The 62 series feels good in your hand, and the buttons allow one-handed operation. I opted for the 62sc because I wanted the latest model with a camera and extra memory, but I didn't want to pay for the 1:100 topo maps in the 62stc (instead, I used that money for 1:24 topo maps of the Southeast).
The excellent GPS performance of the 62 series is documented in other reviews, so I won't cover that here (suffice it to say, it's awesome). What's unique about this model is the camera, so that 's what I'll describe here.
The 5MP camera could best be described as "capable, but basic". It can certainly document and geotag your journey, provided you have good lighting conditions.
The photos are clear and colorful, and the 5MP resolution is enough to allow significant cropping in Photoshop (and still have a photo with reasonable resolution).
The camera has a "low light" mode, but even with this enabled I had a little trouble in low light conditions -- particularly if the subject was silhouetted against a bright background.
What's more, the photos are all pretty saturated from a color standpoint, and there's no adjustment to tone this down. Speaking of adjustments, there really aren't any -- other than the low light mode, resolution, and storage location. I'd be okay with this if the camera could write RAW files (which would let me make all of the image processing decisions on my computer).

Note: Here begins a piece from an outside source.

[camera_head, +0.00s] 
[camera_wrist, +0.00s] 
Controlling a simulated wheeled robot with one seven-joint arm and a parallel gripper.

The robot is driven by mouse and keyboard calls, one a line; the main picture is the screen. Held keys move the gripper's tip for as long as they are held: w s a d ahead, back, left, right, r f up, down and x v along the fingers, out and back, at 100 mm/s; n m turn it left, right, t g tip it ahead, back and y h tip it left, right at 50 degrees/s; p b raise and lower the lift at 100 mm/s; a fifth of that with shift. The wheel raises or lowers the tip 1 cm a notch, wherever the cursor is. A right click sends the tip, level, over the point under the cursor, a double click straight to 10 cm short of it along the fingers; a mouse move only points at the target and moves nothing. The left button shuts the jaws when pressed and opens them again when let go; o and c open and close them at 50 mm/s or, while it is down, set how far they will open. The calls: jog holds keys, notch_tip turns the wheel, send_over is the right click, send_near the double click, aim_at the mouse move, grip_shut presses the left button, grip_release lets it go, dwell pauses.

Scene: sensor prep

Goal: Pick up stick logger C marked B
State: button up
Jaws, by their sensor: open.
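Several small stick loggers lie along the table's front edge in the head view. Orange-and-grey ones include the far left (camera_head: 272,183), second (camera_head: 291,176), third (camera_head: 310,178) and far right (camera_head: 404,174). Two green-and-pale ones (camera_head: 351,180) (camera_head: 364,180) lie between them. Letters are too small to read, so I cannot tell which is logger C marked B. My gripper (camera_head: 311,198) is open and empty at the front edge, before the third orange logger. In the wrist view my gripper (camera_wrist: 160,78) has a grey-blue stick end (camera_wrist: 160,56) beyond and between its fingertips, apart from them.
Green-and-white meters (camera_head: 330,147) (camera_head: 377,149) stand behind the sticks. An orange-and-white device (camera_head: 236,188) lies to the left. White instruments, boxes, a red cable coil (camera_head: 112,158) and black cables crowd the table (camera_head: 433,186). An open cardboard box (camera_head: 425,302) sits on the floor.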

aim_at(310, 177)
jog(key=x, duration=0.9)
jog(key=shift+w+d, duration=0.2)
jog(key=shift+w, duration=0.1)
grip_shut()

Given that this is a GPS, it's a little unnatural for taking photos -- but I managed okay. I found myself holding the antenna with one hand, holding the carabiner out of the way with the other (you can remove this), and pressing the Enter key (to snap the photo) with my thumb. At times, it's a little difficult to see your subject on the screen (if there's bright sunlight on the screen or behind your subject).
There's one other aspect I'll cover, because I couldn't find it mentioned in the manual or other reviews when I researched this purchase: What's it like on a bicycle?
I have a Garmin Edge 500 for my bike, but I wondered how the 62sc would work on longer rides when I wanted on-screen maps. It took me a while to figure out the details, but the 62sc holds up pretty well.
The device uses the same bike mount as the Oregon series, and I had no trouble getting my heart rate monitor and cadence sensor to connect. There's a "fitness" profile that integrates the stop watch and trip statistics, much like a bike computer.
Stopping the stopwatch saves a track with your ride details in an "Archive" folder on the device. If you MANUALLY upload this GPX file to Garmin Connect, you'll have graphs of your heart rate and cadence on the site (the Connect web plugin only uploads the basics). None of this is documented, as best I can determine.
What you DON'T get on the 62sc is the "Workouts" feature that tells you how far and fast to ride, and for how long. And unlike the Edge and Forerunner series, there's also no awareness of target heart rate zones on the device -- all you get is a basic BPM, and you can't set up alerts based on your heart rate.
But overall, I'm extremely pleased with the purchase (it's a bit unfair for me to compare a general-purpose GPS to specialized cameras and fitness devices). I kept my last GPS for 14 years, so I expect to get lots of use out of all of the features this device has to offer.